__Task to carry out__. Reproduce all of the data that follows, character for character.

[START OF Given records]

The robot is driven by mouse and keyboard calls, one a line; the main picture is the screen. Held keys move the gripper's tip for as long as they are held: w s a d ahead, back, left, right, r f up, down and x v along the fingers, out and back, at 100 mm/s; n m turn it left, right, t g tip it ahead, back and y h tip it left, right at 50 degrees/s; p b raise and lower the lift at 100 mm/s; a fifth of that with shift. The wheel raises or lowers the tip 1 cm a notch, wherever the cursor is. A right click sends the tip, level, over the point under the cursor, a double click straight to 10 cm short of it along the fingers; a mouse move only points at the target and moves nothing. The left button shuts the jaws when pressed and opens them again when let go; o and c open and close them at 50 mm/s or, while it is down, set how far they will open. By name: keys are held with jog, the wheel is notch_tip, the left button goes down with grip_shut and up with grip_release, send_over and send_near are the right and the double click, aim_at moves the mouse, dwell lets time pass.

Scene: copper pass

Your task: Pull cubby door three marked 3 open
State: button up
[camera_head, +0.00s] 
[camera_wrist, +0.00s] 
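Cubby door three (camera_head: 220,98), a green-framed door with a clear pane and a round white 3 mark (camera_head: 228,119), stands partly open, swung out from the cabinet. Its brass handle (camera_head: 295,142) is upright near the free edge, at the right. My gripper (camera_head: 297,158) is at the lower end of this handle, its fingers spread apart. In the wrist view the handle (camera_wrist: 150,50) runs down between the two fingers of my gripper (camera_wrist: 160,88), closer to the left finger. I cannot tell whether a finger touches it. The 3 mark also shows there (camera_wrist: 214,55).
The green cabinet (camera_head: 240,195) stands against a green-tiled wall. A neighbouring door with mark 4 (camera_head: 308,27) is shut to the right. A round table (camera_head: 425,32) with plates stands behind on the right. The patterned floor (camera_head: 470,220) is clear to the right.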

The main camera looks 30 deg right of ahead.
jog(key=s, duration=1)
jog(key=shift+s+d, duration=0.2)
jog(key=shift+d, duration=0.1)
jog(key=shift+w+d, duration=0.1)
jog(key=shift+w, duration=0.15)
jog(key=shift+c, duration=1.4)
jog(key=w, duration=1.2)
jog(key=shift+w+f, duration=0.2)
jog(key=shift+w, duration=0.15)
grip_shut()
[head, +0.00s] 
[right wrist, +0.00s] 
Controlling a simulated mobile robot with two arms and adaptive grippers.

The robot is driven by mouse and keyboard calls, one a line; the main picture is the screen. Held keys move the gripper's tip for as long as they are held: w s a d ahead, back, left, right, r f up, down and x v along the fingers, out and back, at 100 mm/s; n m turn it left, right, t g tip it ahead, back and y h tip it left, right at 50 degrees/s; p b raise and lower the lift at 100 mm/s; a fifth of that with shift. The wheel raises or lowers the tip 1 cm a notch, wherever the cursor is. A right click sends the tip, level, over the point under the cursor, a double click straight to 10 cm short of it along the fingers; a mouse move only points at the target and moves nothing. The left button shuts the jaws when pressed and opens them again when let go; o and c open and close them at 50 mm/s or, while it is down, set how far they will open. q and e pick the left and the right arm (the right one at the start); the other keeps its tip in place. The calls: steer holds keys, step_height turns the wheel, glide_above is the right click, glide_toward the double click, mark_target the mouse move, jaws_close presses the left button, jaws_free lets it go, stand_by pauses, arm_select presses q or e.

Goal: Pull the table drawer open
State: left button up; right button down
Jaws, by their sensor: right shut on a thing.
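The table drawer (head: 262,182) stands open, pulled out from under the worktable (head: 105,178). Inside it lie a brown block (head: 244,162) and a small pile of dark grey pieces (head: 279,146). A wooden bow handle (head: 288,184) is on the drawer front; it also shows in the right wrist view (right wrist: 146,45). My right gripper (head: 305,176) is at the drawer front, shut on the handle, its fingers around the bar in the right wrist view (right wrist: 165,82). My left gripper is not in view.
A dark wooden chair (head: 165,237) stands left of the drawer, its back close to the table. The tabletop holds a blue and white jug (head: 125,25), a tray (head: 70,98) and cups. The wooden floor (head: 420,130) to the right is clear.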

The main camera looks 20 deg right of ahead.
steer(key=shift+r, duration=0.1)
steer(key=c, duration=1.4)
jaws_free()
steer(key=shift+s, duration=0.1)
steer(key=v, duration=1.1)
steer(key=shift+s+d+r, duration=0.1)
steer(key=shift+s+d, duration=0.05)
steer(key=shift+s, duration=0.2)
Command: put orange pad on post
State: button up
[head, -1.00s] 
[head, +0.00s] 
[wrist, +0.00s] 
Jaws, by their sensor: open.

[END OF Given records]

__Solution__.
The robot is driven by mouse and keyboard calls, one a line; the main picture is the screen. Held keys move the gripper's tip for as long as they are held: w s a d ahead, back, left, right, r f up, down and x v along the fingers, out and back, at 100 mm/s; n m turn it left, right, t g tip it ahead, back and y h tip it left, right at 50 degrees/s; p b raise and lower the lift at 100 mm/s; a fifth of that with shift. The wheel raises or lowers the tip 1 cm a notch, wherever the cursor is. A right click sends the tip, level, over the point under the cursor, a double click straight to 10 cm short of it along the fingers; a mouse move only points at the target and moves nothing. The left button shuts the jaws when pressed and opens them again when let go; o and c open and close them at 50 mm/s or, while it is down, set how far they will open. By name: keys are held with jog, the wheel is notch_tip, the left button goes down with grip_shut and up with grip_release, send_over and send_near are the right and the double click, aim_at moves the mouse, dwell lets time pass.

Scene: copper pass

Your task: Pull cubby door three marked 3 open
State: button up
[camera_head, +0.00s] 
[camera_wrist, +0.00s] 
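Cubby door three (camera_head: 220,98), a green-framed door with a clear pane and a round white 3 mark (camera_head: 228,119), stands partly open, swung out from the cabinet. Its brass handle (camera_head: 295,142) is upright near the free edge, at the right. My gripper (camera_head: 297,158) is at the lower end of this handle, its fingers spread apart. In the wrist view the handle (camera_wrist: 150,50) runs down between the two fingers of my gripper (camera_wrist: 160,88), closer to the left finger. I cannot tell whether a finger touches it. The 3 mark also shows there (camera_wrist: 214,55).
The green cabinet (camera_head: 240,195) stands against a green-tiled wall. A neighbouring door with mark 4 (camera_head: 308,27) is shut to the right. A round table (camera_head: 425,32) with plates stands behind on the right. The patterned floor (camera_head: 470,220) is clear to the right.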

The main camera looks 30 deg right of ahead.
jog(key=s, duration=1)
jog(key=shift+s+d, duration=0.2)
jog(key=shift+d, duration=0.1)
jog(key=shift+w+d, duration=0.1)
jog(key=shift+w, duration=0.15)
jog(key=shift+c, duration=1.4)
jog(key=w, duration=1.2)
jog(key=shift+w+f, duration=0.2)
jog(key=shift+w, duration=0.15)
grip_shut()
[head, +0.00s] 
[right wrist, +0.00s] 
Controlling a simulated mobile robot with two arms and adaptive grippers.

The robot is driven by mouse and keyboard calls, one a line; the main picture is the screen. Held keys move the gripper's tip for as long as they are held: w s a d ahead, back, left, right, r f up, down and x v along the fingers, out and back, at 100 mm/s; n m turn it left, right, t g tip it ahead, back and y h tip it left, right at 50 degrees/s; p b raise and lower the lift at 100 mm/s; a fifth of that with shift. The wheel raises or lowers the tip 1 cm a notch, wherever the cursor is. A right click sends the tip, level, over the point under the cursor, a double click straight to 10 cm short of it along the fingers; a mouse move only points at the target and moves nothing. The left button shuts the jaws when pressed and opens them again when let go; o and c open and close them at 50 mm/s or, while it is down, set how far they will open. q and e pick the left and the right arm (the right one at the start); the other keeps its tip in place. The calls: steer holds keys, step_height turns the wheel, glide_above is the right click, glide_toward the double click, mark_target the mouse move, jaws_close presses the left button, jaws_free lets it go, stand_by pauses, arm_select presses q or e.

Goal: Pull the table drawer open
State: left button up; right button down
Jaws, by their sensor: right shut on a thing.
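The table drawer (head: 262,182) stands open, pulled out from under the worktable (head: 105,178). Inside it lie a brown block (head: 244,162) and a small pile of dark grey pieces (head: 279,146). A wooden bow handle (head: 288,184) is on the drawer front; it also shows in the right wrist view (right wrist: 146,45). My right gripper (head: 305,176) is at the drawer front, shut on the handle, its fingers around the bar in the right wrist view (right wrist: 165,82). My left gripper is not in view.
A dark wooden chair (head: 165,237) stands left of the drawer, its back close to the table. The tabletop holds a blue and white jug (head: 125,25), a tray (head: 70,98) and cups. The wooden floor (head: 420,130) to the right is clear.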

The main camera looks 20 deg right of ahead.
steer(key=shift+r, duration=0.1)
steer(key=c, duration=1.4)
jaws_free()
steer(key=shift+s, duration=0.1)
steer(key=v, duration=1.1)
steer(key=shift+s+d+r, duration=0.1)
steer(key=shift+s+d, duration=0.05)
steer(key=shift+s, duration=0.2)
Command: put orange pad on post
State: button up
[head, -1.00s] 
[head, +0.00s] 
[wrist, +0.00s] 
Jaws, by their sensor: open.

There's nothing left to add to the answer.